Reproduce each line that includes the word "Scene".

--- Entries shown ---
☆ ☆ ☆ ☆

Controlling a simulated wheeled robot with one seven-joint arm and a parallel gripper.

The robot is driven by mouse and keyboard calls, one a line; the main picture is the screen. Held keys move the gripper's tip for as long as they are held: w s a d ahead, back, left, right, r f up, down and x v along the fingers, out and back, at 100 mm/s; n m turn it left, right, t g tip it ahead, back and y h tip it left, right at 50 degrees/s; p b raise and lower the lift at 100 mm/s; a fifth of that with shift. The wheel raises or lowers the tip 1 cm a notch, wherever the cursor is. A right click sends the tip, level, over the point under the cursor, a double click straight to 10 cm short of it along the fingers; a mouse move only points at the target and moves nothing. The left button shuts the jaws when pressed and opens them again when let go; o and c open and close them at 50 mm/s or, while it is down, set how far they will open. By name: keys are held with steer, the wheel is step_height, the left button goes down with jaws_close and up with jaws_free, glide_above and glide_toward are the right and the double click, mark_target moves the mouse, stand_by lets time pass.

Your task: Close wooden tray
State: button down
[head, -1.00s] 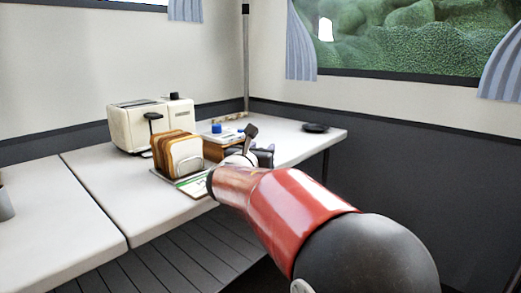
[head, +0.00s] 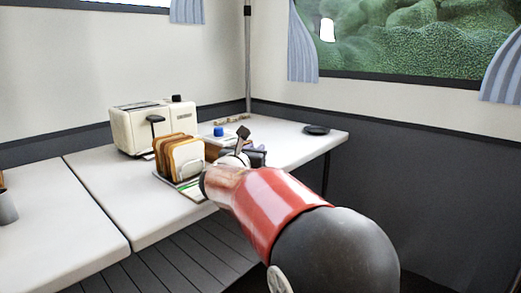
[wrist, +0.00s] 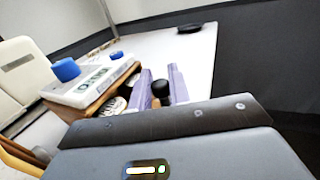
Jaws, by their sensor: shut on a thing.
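A wooden tray (wrist: 98,105) sits under a white-topped unit with blue knobs (wrist: 95,82) in the wrist view. A round pale item with dark marks shows at the tray's open near side. My gripper (wrist: 161,88) has purple fingers on either side of a small black knob (wrist: 162,92), and is shut on it. The knob is beside the tray; where it joins the tray is hidden. In the head view my gripper (head: 252,156) is at the unit's right side, and my arm hides most of the tray.
A toast rack with bread (head: 182,158) stands just left of my arm, over a flat board. A cream toaster (head: 150,127) is behind it. A dark flat dish (head: 316,129) lies at the far right. The white tabletop (head: 290,142) is clear between.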

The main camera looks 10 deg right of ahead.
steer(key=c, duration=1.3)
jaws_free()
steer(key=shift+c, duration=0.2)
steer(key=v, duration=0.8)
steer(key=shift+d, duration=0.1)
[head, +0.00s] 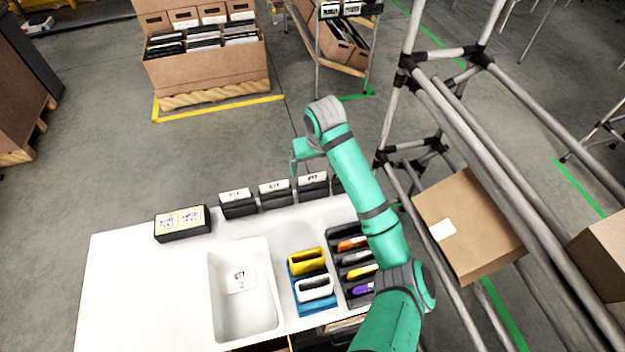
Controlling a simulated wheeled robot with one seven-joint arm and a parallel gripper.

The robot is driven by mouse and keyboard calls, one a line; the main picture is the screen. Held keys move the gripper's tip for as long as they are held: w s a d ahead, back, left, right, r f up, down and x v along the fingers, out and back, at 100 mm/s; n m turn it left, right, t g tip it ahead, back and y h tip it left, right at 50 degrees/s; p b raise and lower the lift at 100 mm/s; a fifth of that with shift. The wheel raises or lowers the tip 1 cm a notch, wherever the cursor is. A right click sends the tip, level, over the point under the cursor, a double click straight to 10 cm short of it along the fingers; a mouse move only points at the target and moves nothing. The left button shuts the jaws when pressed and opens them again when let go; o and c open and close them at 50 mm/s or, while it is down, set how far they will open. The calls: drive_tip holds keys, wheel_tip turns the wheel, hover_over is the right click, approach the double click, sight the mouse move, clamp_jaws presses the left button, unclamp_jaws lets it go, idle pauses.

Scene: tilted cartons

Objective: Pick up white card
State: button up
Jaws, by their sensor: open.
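A small white card with dark print (240,279) appears to lie in the white tray (215,300) on the table. Another plain white rectangle (442,230) is on the face of a tilted brown carton (470,225) in the rack at right; I cannot tell whether it is a card or a label. My gripper (294,170) is small in view, beyond the table's far edge and above the black bins, well apart from both white pieces. It is open, with nothing seen in it; its fingers are hard to make out.
On the white table (130,300) are a blue holder (316,304) with yellow and white containers, a black divided rack (338,240), and a black labelled box (183,224). Labelled black bins (238,208) line the far edge. A grey pipe rack (500,130) stands at right. The table's left is clear.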

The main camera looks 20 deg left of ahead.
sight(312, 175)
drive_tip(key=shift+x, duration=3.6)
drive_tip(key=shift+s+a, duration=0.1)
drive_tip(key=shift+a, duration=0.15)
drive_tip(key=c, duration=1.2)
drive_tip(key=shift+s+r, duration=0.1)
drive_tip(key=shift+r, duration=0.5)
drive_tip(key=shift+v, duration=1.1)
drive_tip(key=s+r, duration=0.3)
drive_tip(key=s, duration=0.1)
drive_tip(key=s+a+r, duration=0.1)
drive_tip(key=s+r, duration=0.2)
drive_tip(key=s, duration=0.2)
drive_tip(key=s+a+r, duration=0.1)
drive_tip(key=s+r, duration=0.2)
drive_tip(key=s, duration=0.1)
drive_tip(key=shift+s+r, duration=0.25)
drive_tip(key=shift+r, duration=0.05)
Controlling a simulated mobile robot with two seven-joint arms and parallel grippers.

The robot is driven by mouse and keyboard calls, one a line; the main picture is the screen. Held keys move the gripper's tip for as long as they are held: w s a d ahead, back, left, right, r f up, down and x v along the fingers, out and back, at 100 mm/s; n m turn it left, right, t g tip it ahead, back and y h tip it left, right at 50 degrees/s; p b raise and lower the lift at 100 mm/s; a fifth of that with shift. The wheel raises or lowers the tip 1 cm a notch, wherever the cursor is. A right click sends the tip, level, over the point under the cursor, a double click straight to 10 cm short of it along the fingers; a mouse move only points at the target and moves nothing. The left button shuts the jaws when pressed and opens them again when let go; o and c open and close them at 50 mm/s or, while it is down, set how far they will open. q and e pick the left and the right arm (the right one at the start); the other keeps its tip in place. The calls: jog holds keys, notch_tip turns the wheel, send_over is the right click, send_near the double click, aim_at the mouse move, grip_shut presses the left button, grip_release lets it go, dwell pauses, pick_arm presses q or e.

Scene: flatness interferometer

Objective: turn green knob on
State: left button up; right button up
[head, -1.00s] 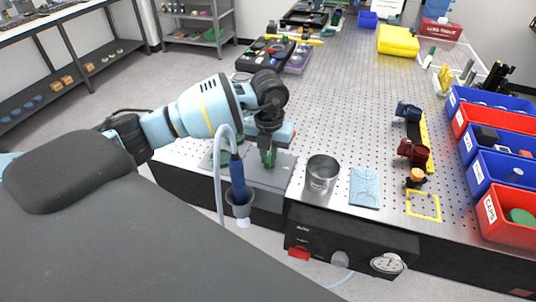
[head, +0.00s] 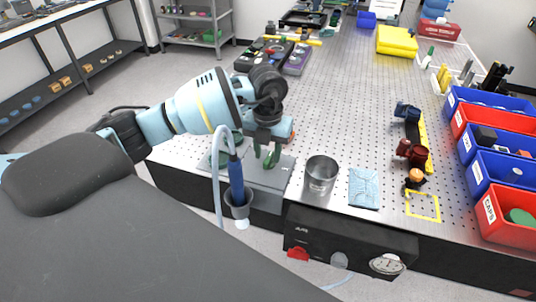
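My left gripper (head: 265,157) hangs over the grey plate (head: 270,179) at the table's near left edge. Its two dark green fingers are spread, with a gap between them and nothing clearly held. A green part (head: 223,159) shows left of the gripper, partly hidden behind the pale hose and my wrist; I cannot tell whether it is the green knob. It appears apart from the fingers. My right gripper is out of view.
A metal cup (head: 320,175) stands right of the plate, with a blue cloth (head: 364,188) beyond it. A blue tool sits in a grey holder (head: 240,208) at the table edge. A black box with a gauge (head: 387,263) is below. The perforated tabletop behind is largely clear.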

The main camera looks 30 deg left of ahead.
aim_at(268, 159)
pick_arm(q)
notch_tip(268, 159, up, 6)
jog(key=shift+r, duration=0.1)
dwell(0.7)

☆ ☆ ☆ ☆

--- Solution to this exercise ---
Scene: tilted cartons
Scene: flatness interferometer

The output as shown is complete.